◆ Robot state and action records ◆

= = = = =

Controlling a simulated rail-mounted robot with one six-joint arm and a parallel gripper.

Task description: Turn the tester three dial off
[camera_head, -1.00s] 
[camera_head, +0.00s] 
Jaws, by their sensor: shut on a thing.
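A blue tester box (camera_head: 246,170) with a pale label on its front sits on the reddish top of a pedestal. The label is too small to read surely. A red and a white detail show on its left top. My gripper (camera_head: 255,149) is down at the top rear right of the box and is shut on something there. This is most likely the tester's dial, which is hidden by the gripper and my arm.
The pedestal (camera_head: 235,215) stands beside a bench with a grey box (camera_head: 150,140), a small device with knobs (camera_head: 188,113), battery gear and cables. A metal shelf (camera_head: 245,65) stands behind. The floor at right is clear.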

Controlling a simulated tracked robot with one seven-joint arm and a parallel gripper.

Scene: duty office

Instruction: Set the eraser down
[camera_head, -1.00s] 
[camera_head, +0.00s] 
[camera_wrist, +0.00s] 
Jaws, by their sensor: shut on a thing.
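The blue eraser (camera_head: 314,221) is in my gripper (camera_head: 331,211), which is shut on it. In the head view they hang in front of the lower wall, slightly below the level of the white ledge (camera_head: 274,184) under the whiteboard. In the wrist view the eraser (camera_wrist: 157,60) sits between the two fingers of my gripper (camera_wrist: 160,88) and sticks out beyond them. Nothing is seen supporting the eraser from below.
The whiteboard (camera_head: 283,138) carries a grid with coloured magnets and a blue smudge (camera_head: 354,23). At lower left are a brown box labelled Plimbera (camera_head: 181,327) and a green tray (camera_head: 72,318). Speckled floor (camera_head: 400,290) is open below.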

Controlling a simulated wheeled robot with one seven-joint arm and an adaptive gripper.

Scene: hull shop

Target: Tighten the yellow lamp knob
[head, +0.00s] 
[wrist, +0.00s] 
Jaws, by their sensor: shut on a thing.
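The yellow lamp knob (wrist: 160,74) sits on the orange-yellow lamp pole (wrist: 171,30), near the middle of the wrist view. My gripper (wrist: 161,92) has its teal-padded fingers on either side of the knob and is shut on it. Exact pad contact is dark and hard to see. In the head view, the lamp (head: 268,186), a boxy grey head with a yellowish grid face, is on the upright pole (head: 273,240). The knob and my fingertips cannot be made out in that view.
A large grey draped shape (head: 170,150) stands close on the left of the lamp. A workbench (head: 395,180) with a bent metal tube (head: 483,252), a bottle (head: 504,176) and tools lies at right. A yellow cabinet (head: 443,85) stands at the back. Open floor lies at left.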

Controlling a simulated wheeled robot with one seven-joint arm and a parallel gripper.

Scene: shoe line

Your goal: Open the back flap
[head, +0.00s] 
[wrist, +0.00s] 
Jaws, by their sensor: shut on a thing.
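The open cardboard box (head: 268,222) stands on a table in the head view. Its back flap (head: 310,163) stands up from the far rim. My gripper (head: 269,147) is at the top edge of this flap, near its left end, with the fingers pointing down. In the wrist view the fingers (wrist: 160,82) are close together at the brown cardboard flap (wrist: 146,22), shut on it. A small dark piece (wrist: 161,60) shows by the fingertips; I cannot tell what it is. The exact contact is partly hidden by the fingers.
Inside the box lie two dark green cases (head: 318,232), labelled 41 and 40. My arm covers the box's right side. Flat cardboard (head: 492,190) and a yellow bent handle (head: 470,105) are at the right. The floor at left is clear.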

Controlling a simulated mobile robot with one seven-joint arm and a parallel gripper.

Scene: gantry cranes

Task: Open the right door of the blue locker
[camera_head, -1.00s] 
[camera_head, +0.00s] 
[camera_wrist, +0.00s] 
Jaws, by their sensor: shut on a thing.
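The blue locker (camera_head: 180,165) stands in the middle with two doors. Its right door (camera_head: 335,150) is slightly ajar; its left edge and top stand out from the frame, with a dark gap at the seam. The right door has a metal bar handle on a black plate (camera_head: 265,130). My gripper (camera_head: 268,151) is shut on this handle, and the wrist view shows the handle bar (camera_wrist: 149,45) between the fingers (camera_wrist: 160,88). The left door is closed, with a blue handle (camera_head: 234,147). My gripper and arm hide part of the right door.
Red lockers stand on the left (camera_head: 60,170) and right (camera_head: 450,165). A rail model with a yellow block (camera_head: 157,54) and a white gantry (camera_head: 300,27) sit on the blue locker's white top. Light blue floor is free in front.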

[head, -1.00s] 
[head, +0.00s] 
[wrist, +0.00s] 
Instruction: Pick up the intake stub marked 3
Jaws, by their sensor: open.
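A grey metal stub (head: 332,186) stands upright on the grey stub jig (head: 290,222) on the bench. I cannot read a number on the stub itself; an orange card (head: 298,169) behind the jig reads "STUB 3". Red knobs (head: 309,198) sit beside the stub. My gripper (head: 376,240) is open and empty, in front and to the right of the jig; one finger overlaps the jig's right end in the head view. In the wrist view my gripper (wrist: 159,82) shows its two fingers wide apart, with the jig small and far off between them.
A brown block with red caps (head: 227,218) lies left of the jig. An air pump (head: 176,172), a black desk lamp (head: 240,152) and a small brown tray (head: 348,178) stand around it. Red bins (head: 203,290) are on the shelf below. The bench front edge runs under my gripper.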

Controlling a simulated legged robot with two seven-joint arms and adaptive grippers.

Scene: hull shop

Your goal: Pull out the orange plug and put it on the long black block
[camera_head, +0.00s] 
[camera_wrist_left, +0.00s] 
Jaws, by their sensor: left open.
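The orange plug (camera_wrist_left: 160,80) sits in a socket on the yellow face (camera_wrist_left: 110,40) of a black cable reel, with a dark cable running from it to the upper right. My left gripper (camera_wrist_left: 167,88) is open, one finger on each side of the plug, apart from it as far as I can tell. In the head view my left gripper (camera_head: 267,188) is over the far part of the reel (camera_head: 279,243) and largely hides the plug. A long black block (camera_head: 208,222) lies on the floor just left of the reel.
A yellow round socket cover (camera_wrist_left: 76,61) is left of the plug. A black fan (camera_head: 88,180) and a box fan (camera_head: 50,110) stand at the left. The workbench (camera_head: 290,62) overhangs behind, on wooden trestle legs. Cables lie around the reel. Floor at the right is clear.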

= = = = =

◆ STATED EXERCISE ◆
Retype the whole listing, matching it exactly.

◆ EXPECTED ANSWER ◆
Controlling a simulated rail-mounted robot with one six-joint arm and a parallel gripper.

Task description: Turn the tester three dial off
[camera_head, -1.00s] 
[camera_head, +0.00s] 
Jaws, by their sensor: shut on a thing.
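A blue tester box (camera_head: 246,170) with a pale label on its front sits on the reddish top of a pedestal. The label is too small to read surely. A red and a white detail show on its left top. My gripper (camera_head: 255,149) is down at the top rear right of the box and is shut on something there. This is most likely the tester's dial, which is hidden by the gripper and my arm.
The pedestal (camera_head: 235,215) stands beside a bench with a grey box (camera_head: 150,140), a small device with knobs (camera_head: 188,113), battery gear and cables. A metal shelf (camera_head: 245,65) stands behind. The floor at right is clear.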

Controlling a simulated tracked robot with one seven-joint arm and a parallel gripper.

Scene: duty office

Instruction: Set the eraser down
[camera_head, -1.00s] 
[camera_head, +0.00s] 
[camera_wrist, +0.00s] 
Jaws, by their sensor: shut on a thing.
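The blue eraser (camera_head: 314,221) is in my gripper (camera_head: 331,211), which is shut on it. In the head view they hang in front of the lower wall, slightly below the level of the white ledge (camera_head: 274,184) under the whiteboard. In the wrist view the eraser (camera_wrist: 157,60) sits between the two fingers of my gripper (camera_wrist: 160,88) and sticks out beyond them. Nothing is seen supporting the eraser from below.
The whiteboard (camera_head: 283,138) carries a grid with coloured magnets and a blue smudge (camera_head: 354,23). At lower left are a brown box labelled Plimbera (camera_head: 181,327) and a green tray (camera_head: 72,318). Speckled floor (camera_head: 400,290) is open below.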

Controlling a simulated wheeled robot with one seven-joint arm and an adaptive gripper.

Scene: hull shop

Target: Tighten the yellow lamp knob
[head, +0.00s] 
[wrist, +0.00s] 
Jaws, by their sensor: shut on a thing.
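The yellow lamp knob (wrist: 160,74) sits on the orange-yellow lamp pole (wrist: 171,30), near the middle of the wrist view. My gripper (wrist: 161,92) has its teal-padded fingers on either side of the knob and is shut on it. Exact pad contact is dark and hard to see. In the head view, the lamp (head: 268,186), a boxy grey head with a yellowish grid face, is on the upright pole (head: 273,240). The knob and my fingertips cannot be made out in that view.
A large grey draped shape (head: 170,150) stands close on the left of the lamp. A workbench (head: 395,180) with a bent metal tube (head: 483,252), a bottle (head: 504,176) and tools lies at right. A yellow cabinet (head: 443,85) stands at the back. Open floor lies at left.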

Controlling a simulated wheeled robot with one seven-joint arm and a parallel gripper.

Scene: shoe line

Your goal: Open the back flap
[head, +0.00s] 
[wrist, +0.00s] 
Jaws, by their sensor: shut on a thing.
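The open cardboard box (head: 268,222) stands on a table in the head view. Its back flap (head: 310,163) stands up from the far rim. My gripper (head: 269,147) is at the top edge of this flap, near its left end, with the fingers pointing down. In the wrist view the fingers (wrist: 160,82) are close together at the brown cardboard flap (wrist: 146,22), shut on it. A small dark piece (wrist: 161,60) shows by the fingertips; I cannot tell what it is. The exact contact is partly hidden by the fingers.
Inside the box lie two dark green cases (head: 318,232), labelled 41 and 40. My arm covers the box's right side. Flat cardboard (head: 492,190) and a yellow bent handle (head: 470,105) are at the right. The floor at left is clear.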

Controlling a simulated mobile robot with one seven-joint arm and a parallel gripper.

Scene: gantry cranes

Task: Open the right door of the blue locker
[camera_head, -1.00s] 
[camera_head, +0.00s] 
[camera_wrist, +0.00s] 
Jaws, by their sensor: shut on a thing.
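The blue locker (camera_head: 180,165) stands in the middle with two doors. Its right door (camera_head: 335,150) is slightly ajar; its left edge and top stand out from the frame, with a dark gap at the seam. The right door has a metal bar handle on a black plate (camera_head: 265,130). My gripper (camera_head: 268,151) is shut on this handle, and the wrist view shows the handle bar (camera_wrist: 149,45) between the fingers (camera_wrist: 160,88). The left door is closed, with a blue handle (camera_head: 234,147). My gripper and arm hide part of the right door.
Red lockers stand on the left (camera_head: 60,170) and right (camera_head: 450,165). A rail model with a yellow block (camera_head: 157,54) and a white gantry (camera_head: 300,27) sit on the blue locker's white top. Light blue floor is free in front.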

[head, -1.00s] 
[head, +0.00s] 
[wrist, +0.00s] 
Instruction: Pick up the intake stub marked 3
Jaws, by their sensor: open.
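A grey metal stub (head: 332,186) stands upright on the grey stub jig (head: 290,222) on the bench. I cannot read a number on the stub itself; an orange card (head: 298,169) behind the jig reads "STUB 3". Red knobs (head: 309,198) sit beside the stub. My gripper (head: 376,240) is open and empty, in front and to the right of the jig; one finger overlaps the jig's right end in the head view. In the wrist view my gripper (wrist: 159,82) shows its two fingers wide apart, with the jig small and far off between them.
A brown block with red caps (head: 227,218) lies left of the jig. An air pump (head: 176,172), a black desk lamp (head: 240,152) and a small brown tray (head: 348,178) stand around it. Red bins (head: 203,290) are on the shelf below. The bench front edge runs under my gripper.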

Controlling a simulated legged robot with two seven-joint arms and adaptive grippers.

Scene: hull shop

Your goal: Pull out the orange plug and put it on the long black block
[camera_head, +0.00s] 
[camera_wrist_left, +0.00s] 
Jaws, by their sensor: left open.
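The orange plug (camera_wrist_left: 160,80) sits in a socket on the yellow face (camera_wrist_left: 110,40) of a black cable reel, with a dark cable running from it to the upper right. My left gripper (camera_wrist_left: 167,88) is open, one finger on each side of the plug, apart from it as far as I can tell. In the head view my left gripper (camera_head: 267,188) is over the far part of the reel (camera_head: 279,243) and largely hides the plug. A long black block (camera_head: 208,222) lies on the floor just left of the reel.
A yellow round socket cover (camera_wrist_left: 76,61) is left of the plug. A black fan (camera_head: 88,180) and a box fan (camera_head: 50,110) stand at the left. The workbench (camera_head: 290,62) overhangs behind, on wooden trestle legs. Cables lie around the reel. Floor at the right is clear.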

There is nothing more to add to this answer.